= Job =
Copy every line of the data in which the word "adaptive" occurs.

= Information supplied =
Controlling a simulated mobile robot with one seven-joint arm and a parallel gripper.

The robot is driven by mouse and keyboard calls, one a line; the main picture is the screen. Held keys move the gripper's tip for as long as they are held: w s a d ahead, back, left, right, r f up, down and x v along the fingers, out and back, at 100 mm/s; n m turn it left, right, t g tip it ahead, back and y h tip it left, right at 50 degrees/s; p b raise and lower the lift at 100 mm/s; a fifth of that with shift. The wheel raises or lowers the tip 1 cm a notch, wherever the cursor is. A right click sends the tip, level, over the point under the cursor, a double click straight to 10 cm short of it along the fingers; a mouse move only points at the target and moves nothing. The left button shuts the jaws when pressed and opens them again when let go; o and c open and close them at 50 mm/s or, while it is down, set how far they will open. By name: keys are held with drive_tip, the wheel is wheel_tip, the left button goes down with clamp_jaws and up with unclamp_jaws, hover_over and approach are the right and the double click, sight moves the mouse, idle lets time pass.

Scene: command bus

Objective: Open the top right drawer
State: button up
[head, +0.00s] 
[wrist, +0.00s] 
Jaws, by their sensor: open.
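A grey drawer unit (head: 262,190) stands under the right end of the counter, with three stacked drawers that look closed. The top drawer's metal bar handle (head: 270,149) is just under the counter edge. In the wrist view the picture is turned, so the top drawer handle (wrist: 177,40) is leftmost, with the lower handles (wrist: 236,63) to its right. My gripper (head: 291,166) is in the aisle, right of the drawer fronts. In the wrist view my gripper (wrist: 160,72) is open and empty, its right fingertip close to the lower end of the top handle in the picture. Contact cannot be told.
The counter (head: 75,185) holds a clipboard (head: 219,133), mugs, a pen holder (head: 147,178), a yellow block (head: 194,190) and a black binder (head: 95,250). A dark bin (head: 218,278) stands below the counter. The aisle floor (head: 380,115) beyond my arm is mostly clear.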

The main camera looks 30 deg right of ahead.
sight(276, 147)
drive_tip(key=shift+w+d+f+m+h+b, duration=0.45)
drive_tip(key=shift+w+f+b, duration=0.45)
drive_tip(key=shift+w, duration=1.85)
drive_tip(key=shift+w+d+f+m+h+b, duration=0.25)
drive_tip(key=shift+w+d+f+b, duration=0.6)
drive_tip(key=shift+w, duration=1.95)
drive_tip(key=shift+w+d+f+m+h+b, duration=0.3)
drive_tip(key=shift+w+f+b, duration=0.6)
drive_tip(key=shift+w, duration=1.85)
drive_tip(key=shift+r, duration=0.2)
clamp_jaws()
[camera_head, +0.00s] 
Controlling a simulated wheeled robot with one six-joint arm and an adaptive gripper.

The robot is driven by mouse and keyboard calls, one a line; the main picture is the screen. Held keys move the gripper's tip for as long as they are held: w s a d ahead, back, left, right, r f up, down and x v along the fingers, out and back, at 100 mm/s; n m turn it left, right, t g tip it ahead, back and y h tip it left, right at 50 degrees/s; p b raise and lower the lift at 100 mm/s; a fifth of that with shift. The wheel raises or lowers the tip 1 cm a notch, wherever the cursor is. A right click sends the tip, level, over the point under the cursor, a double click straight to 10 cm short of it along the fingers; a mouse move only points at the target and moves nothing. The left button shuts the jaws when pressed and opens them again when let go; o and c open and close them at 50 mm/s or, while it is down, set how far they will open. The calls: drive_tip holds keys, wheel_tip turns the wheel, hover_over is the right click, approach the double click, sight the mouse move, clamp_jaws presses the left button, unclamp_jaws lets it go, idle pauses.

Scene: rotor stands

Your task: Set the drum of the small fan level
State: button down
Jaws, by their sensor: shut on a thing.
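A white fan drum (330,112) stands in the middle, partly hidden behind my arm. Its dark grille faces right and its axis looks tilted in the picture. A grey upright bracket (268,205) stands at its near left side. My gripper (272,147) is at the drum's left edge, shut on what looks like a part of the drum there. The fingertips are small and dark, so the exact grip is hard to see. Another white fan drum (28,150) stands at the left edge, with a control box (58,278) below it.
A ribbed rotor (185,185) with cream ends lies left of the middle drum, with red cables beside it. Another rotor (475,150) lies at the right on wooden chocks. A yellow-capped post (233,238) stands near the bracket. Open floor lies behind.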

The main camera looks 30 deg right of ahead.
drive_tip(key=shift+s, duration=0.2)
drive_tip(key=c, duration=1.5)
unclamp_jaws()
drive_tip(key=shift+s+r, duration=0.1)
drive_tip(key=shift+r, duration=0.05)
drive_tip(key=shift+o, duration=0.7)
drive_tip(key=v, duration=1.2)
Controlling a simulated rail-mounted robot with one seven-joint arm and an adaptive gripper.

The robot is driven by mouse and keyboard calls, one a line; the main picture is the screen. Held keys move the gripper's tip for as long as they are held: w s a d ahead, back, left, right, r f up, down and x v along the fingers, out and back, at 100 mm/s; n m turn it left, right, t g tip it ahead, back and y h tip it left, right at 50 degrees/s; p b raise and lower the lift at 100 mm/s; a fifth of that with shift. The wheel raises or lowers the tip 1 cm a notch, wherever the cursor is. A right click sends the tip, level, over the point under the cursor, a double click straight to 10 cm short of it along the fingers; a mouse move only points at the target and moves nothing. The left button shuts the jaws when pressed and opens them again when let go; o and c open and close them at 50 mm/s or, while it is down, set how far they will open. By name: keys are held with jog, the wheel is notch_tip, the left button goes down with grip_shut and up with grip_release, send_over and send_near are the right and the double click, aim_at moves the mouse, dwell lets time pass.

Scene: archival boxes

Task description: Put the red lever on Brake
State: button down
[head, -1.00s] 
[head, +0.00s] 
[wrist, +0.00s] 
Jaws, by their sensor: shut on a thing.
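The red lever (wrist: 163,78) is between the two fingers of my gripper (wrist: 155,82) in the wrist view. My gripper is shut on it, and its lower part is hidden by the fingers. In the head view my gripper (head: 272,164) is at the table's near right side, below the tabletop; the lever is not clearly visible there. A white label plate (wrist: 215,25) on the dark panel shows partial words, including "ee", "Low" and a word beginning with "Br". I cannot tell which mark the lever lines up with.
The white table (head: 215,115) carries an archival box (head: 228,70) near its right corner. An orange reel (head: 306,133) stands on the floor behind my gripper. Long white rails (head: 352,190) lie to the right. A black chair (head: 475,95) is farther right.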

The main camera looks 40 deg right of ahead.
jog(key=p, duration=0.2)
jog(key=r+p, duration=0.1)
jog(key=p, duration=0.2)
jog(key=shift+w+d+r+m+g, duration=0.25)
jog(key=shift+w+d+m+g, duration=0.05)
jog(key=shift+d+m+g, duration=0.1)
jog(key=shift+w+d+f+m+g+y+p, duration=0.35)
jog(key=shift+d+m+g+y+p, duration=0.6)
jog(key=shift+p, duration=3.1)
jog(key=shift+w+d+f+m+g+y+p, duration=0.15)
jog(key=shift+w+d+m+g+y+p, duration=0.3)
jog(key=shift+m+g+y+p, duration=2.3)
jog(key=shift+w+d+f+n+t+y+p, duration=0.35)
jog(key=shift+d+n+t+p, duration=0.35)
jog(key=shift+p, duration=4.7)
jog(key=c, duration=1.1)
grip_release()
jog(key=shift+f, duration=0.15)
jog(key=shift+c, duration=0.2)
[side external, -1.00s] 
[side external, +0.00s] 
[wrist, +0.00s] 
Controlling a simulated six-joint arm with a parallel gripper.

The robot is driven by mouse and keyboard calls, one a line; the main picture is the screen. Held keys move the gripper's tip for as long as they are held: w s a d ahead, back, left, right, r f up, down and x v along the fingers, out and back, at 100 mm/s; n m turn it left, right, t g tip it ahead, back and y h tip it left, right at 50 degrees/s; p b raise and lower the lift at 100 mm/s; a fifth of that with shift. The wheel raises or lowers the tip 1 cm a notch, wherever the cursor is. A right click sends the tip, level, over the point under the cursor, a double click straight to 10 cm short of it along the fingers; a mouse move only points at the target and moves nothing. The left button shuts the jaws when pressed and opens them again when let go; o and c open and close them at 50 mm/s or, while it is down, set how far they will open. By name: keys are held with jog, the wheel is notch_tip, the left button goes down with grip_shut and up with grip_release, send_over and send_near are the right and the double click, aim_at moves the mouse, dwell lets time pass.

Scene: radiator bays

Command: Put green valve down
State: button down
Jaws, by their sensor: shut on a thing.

= Response =
Controlling a simulated wheeled robot with one six-joint arm and an adaptive gripper.
Controlling a simulated rail-mounted robot with one seven-joint arm and an adaptive gripper.

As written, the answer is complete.